- What you need to do -
The records below must be output exactly, without pictures.

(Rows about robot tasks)

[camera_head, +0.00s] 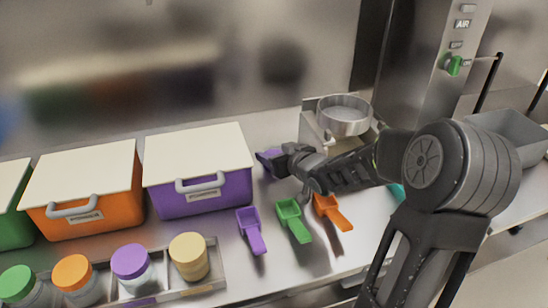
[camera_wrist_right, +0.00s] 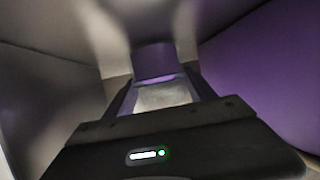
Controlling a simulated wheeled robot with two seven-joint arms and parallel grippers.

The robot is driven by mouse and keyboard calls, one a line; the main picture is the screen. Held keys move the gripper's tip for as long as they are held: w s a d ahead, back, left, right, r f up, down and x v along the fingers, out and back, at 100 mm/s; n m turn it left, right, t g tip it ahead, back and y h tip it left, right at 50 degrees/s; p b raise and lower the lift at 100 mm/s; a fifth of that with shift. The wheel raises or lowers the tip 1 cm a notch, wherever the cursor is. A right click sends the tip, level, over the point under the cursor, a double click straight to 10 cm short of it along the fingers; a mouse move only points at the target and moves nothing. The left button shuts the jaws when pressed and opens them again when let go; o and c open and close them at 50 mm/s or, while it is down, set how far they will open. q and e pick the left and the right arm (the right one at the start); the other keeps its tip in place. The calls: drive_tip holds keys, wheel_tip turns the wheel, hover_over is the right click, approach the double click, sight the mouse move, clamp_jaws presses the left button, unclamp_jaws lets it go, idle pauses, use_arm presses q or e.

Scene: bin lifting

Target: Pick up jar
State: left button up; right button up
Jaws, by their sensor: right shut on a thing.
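My right gripper (camera_head: 277,160) is beside the right wall of the purple bin, shut on a purple object (camera_head: 268,163) that looks like a purple-lidded jar. In the right wrist view this jar (camera_wrist_right: 153,60) shows between the fingers (camera_wrist_right: 160,92), with a purple part and a pale part. Its full shape is hidden. Several other jars stand in a tray (camera_head: 205,288) at the front left: one with a purple lid (camera_head: 131,261), one tan (camera_head: 189,257), one orange (camera_head: 73,272), one green (camera_head: 17,284). My left gripper is out of view.
The purple bin (camera_head: 200,175), orange bin (camera_head: 85,190) and green bin (camera_head: 12,215) stand along the back left, lids closed. Purple (camera_head: 251,230), green (camera_head: 293,220) and orange (camera_head: 332,212) scoops lie on the counter. A scale with a metal pan (camera_head: 343,120) stands behind my arm.

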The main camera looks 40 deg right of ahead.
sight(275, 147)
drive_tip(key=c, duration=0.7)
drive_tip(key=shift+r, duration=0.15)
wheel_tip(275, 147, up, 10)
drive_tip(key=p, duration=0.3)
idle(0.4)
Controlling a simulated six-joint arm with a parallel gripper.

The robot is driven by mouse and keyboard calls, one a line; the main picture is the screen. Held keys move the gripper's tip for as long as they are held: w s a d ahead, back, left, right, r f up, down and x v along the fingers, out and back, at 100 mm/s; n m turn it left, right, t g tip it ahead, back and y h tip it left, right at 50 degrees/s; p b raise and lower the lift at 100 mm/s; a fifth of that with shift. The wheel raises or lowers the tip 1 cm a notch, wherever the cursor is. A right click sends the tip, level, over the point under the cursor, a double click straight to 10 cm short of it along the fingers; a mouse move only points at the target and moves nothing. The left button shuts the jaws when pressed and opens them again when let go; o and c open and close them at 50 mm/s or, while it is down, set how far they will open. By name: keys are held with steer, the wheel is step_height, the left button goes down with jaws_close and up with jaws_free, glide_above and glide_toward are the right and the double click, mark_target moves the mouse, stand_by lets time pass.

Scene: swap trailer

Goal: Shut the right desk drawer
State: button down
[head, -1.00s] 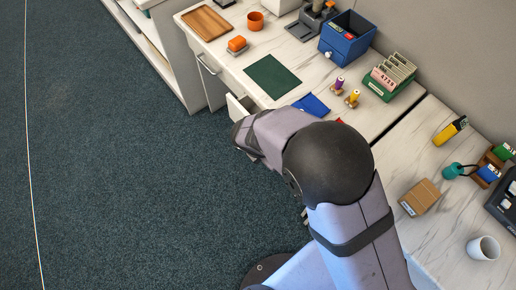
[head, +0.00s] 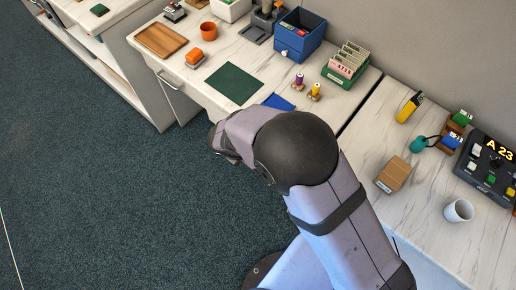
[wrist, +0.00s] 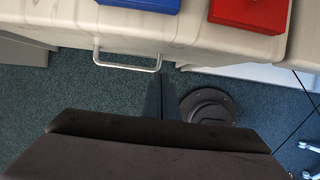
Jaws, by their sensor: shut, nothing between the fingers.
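The right desk drawer is mostly hidden behind my arm in the head view. In the wrist view a pale front below the desktop edge carries a metal bar handle (wrist: 128,67), and no open drawer interior shows. Whether the front is fully flush I cannot tell. My gripper (wrist: 161,82) shows as dark fingers, shut and empty, just below and right of the handle. Contact with the front is unclear. In the head view my gripper is hidden by the arm. The left drawer's handle (head: 166,79) shows on the desk (head: 190,87) front.
On the desktop are a green mat (head: 233,83), a blue flat item (head: 278,102), a blue box (head: 299,35) and spools (head: 314,92). The wrist view shows a red item (wrist: 250,12) beside a blue one (wrist: 152,4). Open carpet (head: 110,200) lies in front.

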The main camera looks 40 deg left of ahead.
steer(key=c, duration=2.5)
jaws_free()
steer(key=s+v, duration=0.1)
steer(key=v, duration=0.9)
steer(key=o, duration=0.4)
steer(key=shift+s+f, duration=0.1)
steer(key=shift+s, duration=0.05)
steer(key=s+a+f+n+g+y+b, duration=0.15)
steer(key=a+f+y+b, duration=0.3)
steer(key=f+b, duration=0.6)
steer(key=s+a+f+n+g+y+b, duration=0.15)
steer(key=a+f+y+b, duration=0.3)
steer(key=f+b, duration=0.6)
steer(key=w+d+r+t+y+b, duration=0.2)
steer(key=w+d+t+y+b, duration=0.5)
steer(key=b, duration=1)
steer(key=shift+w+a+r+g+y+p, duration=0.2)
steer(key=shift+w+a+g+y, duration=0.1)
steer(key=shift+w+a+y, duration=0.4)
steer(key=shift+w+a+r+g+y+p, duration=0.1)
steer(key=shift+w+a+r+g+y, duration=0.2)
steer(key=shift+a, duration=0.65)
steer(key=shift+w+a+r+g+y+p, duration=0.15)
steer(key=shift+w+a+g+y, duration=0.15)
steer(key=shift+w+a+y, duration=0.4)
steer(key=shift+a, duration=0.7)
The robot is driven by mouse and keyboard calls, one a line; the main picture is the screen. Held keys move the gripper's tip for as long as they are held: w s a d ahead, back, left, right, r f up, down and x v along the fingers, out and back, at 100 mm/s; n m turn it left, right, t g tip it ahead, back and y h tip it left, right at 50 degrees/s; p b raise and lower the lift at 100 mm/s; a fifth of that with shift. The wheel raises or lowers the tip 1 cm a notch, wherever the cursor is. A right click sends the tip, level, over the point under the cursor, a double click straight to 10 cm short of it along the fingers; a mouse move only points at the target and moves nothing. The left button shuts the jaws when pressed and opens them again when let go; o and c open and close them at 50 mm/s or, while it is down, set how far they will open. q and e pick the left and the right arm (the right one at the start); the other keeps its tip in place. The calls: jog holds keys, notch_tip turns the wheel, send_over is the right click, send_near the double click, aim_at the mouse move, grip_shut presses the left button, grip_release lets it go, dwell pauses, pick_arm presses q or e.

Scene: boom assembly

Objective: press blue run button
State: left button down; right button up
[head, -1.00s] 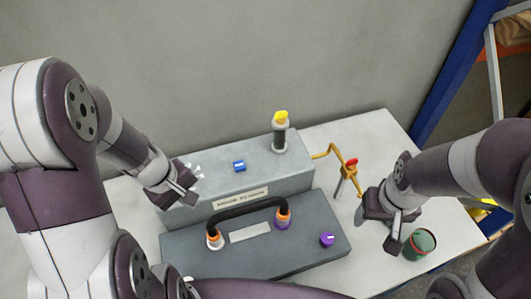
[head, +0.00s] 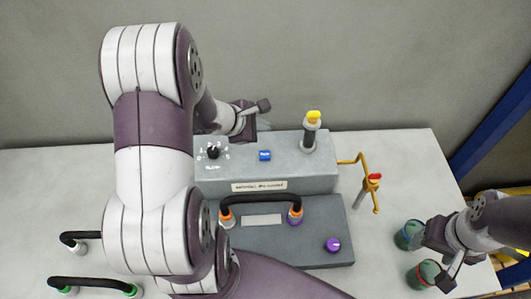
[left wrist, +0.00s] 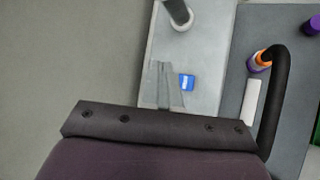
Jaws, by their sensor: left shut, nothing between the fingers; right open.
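The blue run button (head: 265,155) sits on top of the grey control box (head: 300,176), right of a black dial (head: 213,152). In the left wrist view the blue button (left wrist: 187,82) lies just right of my shut fingers. My left gripper (head: 263,106) shows above and behind the button in the head view, over the back edge of the box. Its fingers (left wrist: 162,80) are closed and empty, and look apart from the button, though the height gap is hard to judge. My right gripper (head: 443,272) is open at the right, by two green cups (head: 407,235).
A post with a yellow top (head: 313,119) stands on the box right of the button. A dark base (head: 330,216) with a black hose (head: 260,197) and purple knob (head: 333,245) lies in front. A yellow pipe with red valve (head: 375,178) is at right.

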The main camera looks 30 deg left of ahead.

- Result below -
[camera_head, +0.00s] 
[camera_wrist_right, +0.00s] 
Controlling a simulated wheeled robot with two seven-joint arms and parallel grippers.

The robot is driven by mouse and keyboard calls, one a line; the main picture is the screen. Held keys move the gripper's tip for as long as they are held: w s a d ahead, back, left, right, r f up, down and x v along the fingers, out and back, at 100 mm/s; n m turn it left, right, t g tip it ahead, back and y h tip it left, right at 50 degrees/s; p b raise and lower the lift at 100 mm/s; a fifth of that with shift. The wheel raises or lowers the tip 1 cm a notch, wherever the cursor is. A right click sends the tip, level, over the point under the cursor, a double click straight to 10 cm short of it along the fingers; a mouse move only points at the target and moves nothing. The left button shuts the jaws when pressed and opens them again when let go; o and c open and close them at 50 mm/s or, while it is down, set how far they will open. q and e pick the left and the right arm (the right one at the start); the other keeps its tip in place. The calls: drive_tip holds keys, wheel_tip turns the wheel, hover_over is the right click, approach the double click, sight the mouse move, clamp_jaws presses the left button, unclamp_jaws lets it go, idle pauses, use_arm presses q or e.

Scene: bin lifting

Target: Pick up jar
State: left button up; right button up
Jaws, by their sensor: right shut on a thing.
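My right gripper (camera_head: 277,160) is beside the right wall of the purple bin, shut on a purple object (camera_head: 268,163) that looks like a purple-lidded jar. In the right wrist view this jar (camera_wrist_right: 153,60) shows between the fingers (camera_wrist_right: 160,92), with a purple part and a pale part. Its full shape is hidden. Several other jars stand in a tray (camera_head: 205,288) at the front left: one with a purple lid (camera_head: 131,261), one tan (camera_head: 189,257), one orange (camera_head: 73,272), one green (camera_head: 17,284). My left gripper is out of view.
The purple bin (camera_head: 200,175), orange bin (camera_head: 85,190) and green bin (camera_head: 12,215) stand along the back left, lids closed. Purple (camera_head: 251,230), green (camera_head: 293,220) and orange (camera_head: 332,212) scoops lie on the counter. A scale with a metal pan (camera_head: 343,120) stands behind my arm.

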The main camera looks 40 deg right of ahead.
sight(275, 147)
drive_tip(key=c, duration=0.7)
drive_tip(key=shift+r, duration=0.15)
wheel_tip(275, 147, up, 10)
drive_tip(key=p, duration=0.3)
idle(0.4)
Controlling a simulated six-joint arm with a parallel gripper.

The robot is driven by mouse and keyboard calls, one a line; the main picture is the screen. Held keys move the gripper's tip for as long as they are held: w s a d ahead, back, left, right, r f up, down and x v along the fingers, out and back, at 100 mm/s; n m turn it left, right, t g tip it ahead, back and y h tip it left, right at 50 degrees/s; p b raise and lower the lift at 100 mm/s; a fifth of that with shift. The wheel raises or lowers the tip 1 cm a notch, wherever the cursor is. A right click sends the tip, level, over the point under the cursor, a double click straight to 10 cm short of it along the fingers; a mouse move only points at the target and moves nothing. The left button shuts the jaws when pressed and opens them again when let go; o and c open and close them at 50 mm/s or, while it is down, set how far they will open. By name: keys are held with steer, the wheel is step_height, the left button goes down with jaws_close and up with jaws_free, glide_above and glide_toward are the right and the double click, mark_target moves the mouse, stand_by lets time pass.

Scene: swap trailer

Goal: Shut the right desk drawer
State: button down
[head, -1.00s] 
[head, +0.00s] 
[wrist, +0.00s] 
Jaws, by their sensor: shut, nothing between the fingers.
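The right desk drawer is mostly hidden behind my arm in the head view. In the wrist view a pale front below the desktop edge carries a metal bar handle (wrist: 128,67), and no open drawer interior shows. Whether the front is fully flush I cannot tell. My gripper (wrist: 161,82) shows as dark fingers, shut and empty, just below and right of the handle. Contact with the front is unclear. In the head view my gripper is hidden by the arm. The left drawer's handle (head: 166,79) shows on the desk (head: 190,87) front.
On the desktop are a green mat (head: 233,83), a blue flat item (head: 278,102), a blue box (head: 299,35) and spools (head: 314,92). The wrist view shows a red item (wrist: 250,12) beside a blue one (wrist: 152,4). Open carpet (head: 110,200) lies in front.

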The main camera looks 40 deg left of ahead.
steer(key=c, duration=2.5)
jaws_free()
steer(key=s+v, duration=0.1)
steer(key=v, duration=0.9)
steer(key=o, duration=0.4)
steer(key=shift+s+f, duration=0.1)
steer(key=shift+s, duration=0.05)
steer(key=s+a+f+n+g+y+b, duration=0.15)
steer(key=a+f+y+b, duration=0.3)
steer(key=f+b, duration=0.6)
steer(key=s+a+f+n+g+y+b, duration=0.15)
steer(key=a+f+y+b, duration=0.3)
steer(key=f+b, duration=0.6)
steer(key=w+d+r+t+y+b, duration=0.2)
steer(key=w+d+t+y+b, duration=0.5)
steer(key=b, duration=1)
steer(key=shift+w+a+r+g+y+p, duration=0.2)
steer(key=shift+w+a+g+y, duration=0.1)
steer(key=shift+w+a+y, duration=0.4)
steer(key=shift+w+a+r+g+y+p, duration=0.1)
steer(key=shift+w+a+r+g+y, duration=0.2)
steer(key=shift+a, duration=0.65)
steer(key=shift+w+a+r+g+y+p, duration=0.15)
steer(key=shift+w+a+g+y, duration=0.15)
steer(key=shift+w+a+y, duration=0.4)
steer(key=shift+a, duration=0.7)
The robot is driven by mouse and keyboard calls, one a line; the main picture is the screen. Held keys move the gripper's tip for as long as they are held: w s a d ahead, back, left, right, r f up, down and x v along the fingers, out and back, at 100 mm/s; n m turn it left, right, t g tip it ahead, back and y h tip it left, right at 50 degrees/s; p b raise and lower the lift at 100 mm/s; a fifth of that with shift. The wheel raises or lowers the tip 1 cm a notch, wherever the cursor is. A right click sends the tip, level, over the point under the cursor, a double click straight to 10 cm short of it along the fingers; a mouse move only points at the target and moves nothing. The left button shuts the jaws when pressed and opens them again when let go; o and c open and close them at 50 mm/s or, while it is down, set how far they will open. q and e pick the left and the right arm (the right one at the start); the other keeps its tip in place. The calls: jog holds keys, notch_tip turns the wheel, send_over is the right click, send_near the double click, aim_at the mouse move, grip_shut presses the left button, grip_release lets it go, dwell pauses, pick_arm presses q or e.

Scene: boom assembly

Objective: press blue run button
State: left button down; right button up
[head, -1.00s] 
[head, +0.00s] 
[left wrist, +0.00s] 
Jaws, by their sensor: left shut, nothing between the fingers; right open.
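The blue run button (head: 265,155) sits on top of the grey control box (head: 300,176), right of a black dial (head: 213,152). In the left wrist view the blue button (left wrist: 187,82) lies just right of my shut fingers. My left gripper (head: 263,106) shows above and behind the button in the head view, over the back edge of the box. Its fingers (left wrist: 162,80) are closed and empty, and look apart from the button, though the height gap is hard to judge. My right gripper (head: 443,272) is open at the right, by two green cups (head: 407,235).
A post with a yellow top (head: 313,119) stands on the box right of the button. A dark base (head: 330,216) with a black hose (head: 260,197) and purple knob (head: 333,245) lies in front. A yellow pipe with red valve (head: 375,178) is at right.

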The main camera looks 30 deg left of ahead.

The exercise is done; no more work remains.